マリー・アントワネットが決定的に嫌われる原因となったのが、ヴァレンヌ逃亡(マリー・アントワネットたちが、パリから脱出しようとして捕まった)事件でした。


陪審員

裁判でマリー・アントワネットの死刑に賛成した陪審員たちは、フランス革命の恩恵を受けていた人(高い地位やお金を受けていた)たちであり、裁判の内容にかかわらず、確実に死刑を支持する人達でした。そんな彼らが革命政府の敵であるマリー・アントワネットをかばうはずがありません。
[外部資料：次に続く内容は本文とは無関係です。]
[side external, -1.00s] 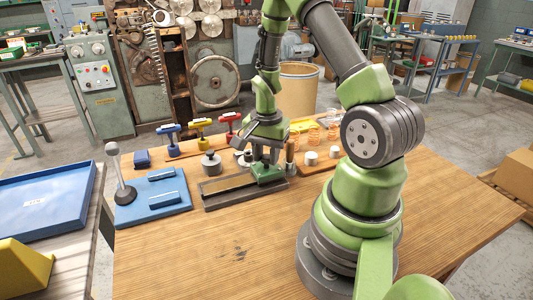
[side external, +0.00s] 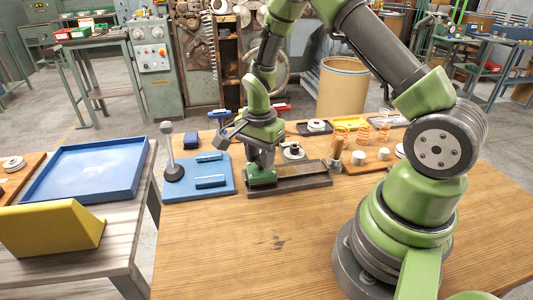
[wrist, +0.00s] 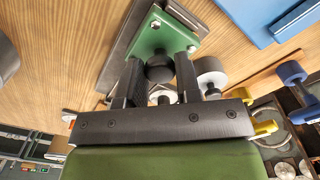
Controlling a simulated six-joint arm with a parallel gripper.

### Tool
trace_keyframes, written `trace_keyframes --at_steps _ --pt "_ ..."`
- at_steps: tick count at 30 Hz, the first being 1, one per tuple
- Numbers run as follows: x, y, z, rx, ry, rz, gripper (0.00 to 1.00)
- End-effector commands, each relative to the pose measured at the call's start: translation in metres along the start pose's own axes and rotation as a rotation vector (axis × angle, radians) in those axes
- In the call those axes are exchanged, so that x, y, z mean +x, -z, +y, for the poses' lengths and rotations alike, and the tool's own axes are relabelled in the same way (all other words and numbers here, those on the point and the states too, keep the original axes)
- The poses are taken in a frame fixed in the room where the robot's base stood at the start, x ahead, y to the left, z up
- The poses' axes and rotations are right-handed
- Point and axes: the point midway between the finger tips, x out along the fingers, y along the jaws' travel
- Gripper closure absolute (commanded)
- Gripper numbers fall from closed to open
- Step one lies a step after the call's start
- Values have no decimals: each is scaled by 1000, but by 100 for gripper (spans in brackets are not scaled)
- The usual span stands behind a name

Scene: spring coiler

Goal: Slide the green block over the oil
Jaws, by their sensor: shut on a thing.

また、当時革命に反するものだと疑われれば、厳しい制裁が待ち受けていました。たとえば承認として出廷した元軍事大臣はマリー・アントワネットを王妃と呼び、敬意を表したため裁判所の怒りをかい、数か月後処刑されました。もし、マリー・アントワネットに有利な判決を下せば自分の命すら危うくなったのです。



マリー・アントワネットを救おうとする者が誰もいないなか、彼女は裁判に立ち向かわなければならなかったのです。それは道徳的な孤独でもあり、政治的な孤独でもありました。

マリー・アントワネット最後の手紙

判決のあと、義理の妹に最後の手紙を残しています。「たった今、死刑の判決を受けました、しかしこれは恥ずべき死ではありません。息子がこの言葉を忘れないとよいのですが、決して復讐(ふくしゅう)など考えませんように。」それは元王妃としての最後の誇りが刻まれたものでした。